Parliamentary Committees and Public Enquiries
MPs demand the Government redraft its Forensics Strategy
The Science and Technology Committee have demanded the Government redraft its Forensics Strategy; criticising the document as vague, incomplete and lacking a vision for forensic services or a route map to deliver improvements.
- Report: Forensic Science Strategy
- Report: Forensic Science Strategy (PDF 774.76 KB)
- Inquiry: Forensic Science Strategy
Acting Chair of the Committee, Dr Tania Mathias MP said:
"The Government’s Forensics Strategy was already two years late, but further delay would have been preferable to this inadequate document. The weaknesses in this document raise the question of whether the Forensics Strategy stands up as a strategy. It is missing a coherent vision for forensic services and a route-map to deliver it.
"Government should acknowledge that the Forensics Strategy is an incomplete document which leaves too many issues under-developed to constitute a coherent description of the Government's policy and direction in this important area."
Key criticisms of the Strategy document outlined in the report:
- 'Scoping work' on key areas of the strategy is still underway.
- An evident failure to consult widely on the Strategy before its publication.
- The Strategy is vague about how Government plans for police forces locally-negotiating the procurement of forensic services from the private sector will deliver the “more consistent national approach” that the Strategy claims to seek.
- The strategy lacks detail on the possibility of a joint biometrics and forensics service which risks being taken forward without the benefit of a still-to-be-published Biometrics Strategy.

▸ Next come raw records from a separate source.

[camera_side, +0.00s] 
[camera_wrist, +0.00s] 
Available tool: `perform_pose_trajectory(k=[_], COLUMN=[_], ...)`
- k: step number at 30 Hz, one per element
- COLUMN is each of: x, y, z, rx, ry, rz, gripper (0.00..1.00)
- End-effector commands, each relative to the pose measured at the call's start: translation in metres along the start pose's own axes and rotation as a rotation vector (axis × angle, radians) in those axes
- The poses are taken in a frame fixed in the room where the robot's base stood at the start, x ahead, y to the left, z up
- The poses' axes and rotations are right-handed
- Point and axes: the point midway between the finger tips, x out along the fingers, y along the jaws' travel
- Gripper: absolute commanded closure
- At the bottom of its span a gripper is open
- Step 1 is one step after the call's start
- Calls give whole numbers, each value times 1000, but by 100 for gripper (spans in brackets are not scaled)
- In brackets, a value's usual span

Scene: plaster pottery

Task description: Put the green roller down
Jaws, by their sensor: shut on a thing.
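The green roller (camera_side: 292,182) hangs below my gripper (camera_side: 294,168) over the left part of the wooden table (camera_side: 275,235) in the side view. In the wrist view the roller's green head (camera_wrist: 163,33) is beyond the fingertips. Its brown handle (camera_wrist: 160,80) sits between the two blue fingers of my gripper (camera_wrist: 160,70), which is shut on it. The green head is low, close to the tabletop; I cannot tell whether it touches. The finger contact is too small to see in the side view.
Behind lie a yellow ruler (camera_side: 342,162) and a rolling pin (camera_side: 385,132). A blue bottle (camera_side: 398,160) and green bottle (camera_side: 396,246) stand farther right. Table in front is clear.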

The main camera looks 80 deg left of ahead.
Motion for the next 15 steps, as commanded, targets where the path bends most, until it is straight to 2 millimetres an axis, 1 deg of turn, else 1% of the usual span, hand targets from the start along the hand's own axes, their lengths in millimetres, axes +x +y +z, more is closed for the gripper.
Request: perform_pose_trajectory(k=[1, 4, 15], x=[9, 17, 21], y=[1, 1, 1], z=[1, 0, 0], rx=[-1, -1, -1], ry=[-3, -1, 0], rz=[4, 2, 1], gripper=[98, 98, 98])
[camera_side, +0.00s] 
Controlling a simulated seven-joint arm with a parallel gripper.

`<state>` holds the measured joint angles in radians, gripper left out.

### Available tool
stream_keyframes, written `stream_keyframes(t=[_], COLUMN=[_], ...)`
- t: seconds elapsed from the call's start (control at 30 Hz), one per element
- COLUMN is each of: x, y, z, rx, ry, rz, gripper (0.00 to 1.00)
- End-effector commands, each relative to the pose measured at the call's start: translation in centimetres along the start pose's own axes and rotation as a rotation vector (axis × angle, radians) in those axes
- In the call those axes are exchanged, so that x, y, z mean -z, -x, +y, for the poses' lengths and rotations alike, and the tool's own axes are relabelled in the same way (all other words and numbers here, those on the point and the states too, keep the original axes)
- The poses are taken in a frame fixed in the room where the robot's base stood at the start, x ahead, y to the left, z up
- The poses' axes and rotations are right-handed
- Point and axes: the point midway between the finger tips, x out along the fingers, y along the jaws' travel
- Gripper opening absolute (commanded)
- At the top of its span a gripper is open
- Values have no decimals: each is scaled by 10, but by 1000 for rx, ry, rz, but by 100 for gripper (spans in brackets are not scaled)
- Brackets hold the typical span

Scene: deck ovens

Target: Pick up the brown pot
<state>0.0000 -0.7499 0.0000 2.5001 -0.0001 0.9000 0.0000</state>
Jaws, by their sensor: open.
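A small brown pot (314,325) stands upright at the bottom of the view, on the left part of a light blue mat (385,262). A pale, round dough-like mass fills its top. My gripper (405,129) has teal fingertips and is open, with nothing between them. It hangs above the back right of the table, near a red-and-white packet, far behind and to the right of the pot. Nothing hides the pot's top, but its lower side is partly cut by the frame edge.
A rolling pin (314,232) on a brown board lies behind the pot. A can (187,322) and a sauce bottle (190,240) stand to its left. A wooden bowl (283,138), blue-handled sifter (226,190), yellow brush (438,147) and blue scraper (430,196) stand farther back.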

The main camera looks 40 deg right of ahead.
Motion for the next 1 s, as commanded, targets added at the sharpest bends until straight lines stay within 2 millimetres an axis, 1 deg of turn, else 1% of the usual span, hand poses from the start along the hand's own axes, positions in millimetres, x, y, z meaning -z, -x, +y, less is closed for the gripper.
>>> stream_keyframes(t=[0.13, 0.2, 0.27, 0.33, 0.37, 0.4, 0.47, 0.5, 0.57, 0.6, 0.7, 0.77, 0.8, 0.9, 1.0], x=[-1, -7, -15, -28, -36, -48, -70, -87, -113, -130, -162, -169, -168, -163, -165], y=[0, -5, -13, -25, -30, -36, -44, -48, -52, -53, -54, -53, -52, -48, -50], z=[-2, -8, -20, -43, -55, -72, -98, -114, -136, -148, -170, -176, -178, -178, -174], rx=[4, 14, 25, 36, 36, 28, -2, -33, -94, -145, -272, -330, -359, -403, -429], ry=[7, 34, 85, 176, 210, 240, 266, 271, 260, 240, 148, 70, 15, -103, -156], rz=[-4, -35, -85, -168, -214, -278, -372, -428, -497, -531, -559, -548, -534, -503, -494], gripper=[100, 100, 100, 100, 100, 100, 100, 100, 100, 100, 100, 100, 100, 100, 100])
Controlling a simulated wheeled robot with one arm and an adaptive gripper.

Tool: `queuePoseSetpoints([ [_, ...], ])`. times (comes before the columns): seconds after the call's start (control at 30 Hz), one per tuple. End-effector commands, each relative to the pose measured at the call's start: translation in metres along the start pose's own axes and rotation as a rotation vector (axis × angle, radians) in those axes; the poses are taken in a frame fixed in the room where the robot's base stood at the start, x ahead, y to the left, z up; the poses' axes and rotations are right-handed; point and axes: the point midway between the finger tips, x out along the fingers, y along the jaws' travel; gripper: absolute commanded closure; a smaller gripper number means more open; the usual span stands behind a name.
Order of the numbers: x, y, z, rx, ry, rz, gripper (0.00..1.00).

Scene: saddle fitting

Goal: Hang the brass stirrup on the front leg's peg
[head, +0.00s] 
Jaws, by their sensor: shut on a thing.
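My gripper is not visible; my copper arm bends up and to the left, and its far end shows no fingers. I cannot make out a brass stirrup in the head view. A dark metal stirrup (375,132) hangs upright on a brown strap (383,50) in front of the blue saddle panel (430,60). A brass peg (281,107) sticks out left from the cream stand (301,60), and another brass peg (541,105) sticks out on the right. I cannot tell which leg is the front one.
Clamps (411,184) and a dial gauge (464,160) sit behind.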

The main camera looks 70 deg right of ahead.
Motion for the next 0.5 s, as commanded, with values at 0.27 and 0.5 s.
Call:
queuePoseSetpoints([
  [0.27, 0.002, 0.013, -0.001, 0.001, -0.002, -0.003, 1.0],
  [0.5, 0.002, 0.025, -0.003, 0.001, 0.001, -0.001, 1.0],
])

The Government should aim—on the back of the hopefully imminent publication of its long-awaited Biometrics Strategy and the conclusion of the police's forensics service 'scoping work'—to present a revised 'draft Forensic Strategy' for a full public consultation. Once that is done, the Committee hopes to see a Strategy ‘that justifies such a description’.
The Government should make it clear to police forces that they must secure accreditation of their forensic laboratories to the industry's standards by the deadlines set by the Forensic Services Regulator. Where police forces provide forensic services in-house, they do not currently have to meet accredited standards—unlike the private sector.
Statutory quality enforcement powers for the Regulator are essential, the report warns, to ensure that she has sufficient levers to enforce compliance with quality standards by all forensics service providers. The Government must bring forward the legislation, before the end of the current 2016-17 Parliamentary Session, to give the Forensics Regulator the statutory powers needed to ensure accreditation and standards compliance.
Acting Chair's further comment:
"Standard-setting and accreditation will help dispel concerns about 'cognitive bias' in the police commissioning and undertaking forensic examinations. The Government must be clear that while some police forces may face particular challenges in securing accreditation, there must be no failure to meet the Regulator's deadlines."
There remains a pressing requirement for more forensics research, including into how well the science contributes to the criminal justice system. Without the benefit of the results of such research, we cannot know whether the low proportion of forensic cases reaching court is the result of defendants not wishing to contest the forensics or represents a misdirected allocation of resources.
The Government should without delay commission the research it promised on the reasons for the low proportion of forensic cases reaching court. The Home Office should press for a greater priority—and share of funding—to be given to forensics research. Furthermore, a significant proportion of any savings achieved from implementing the Forensics Strategy should be ring-fenced to fund forensic science research.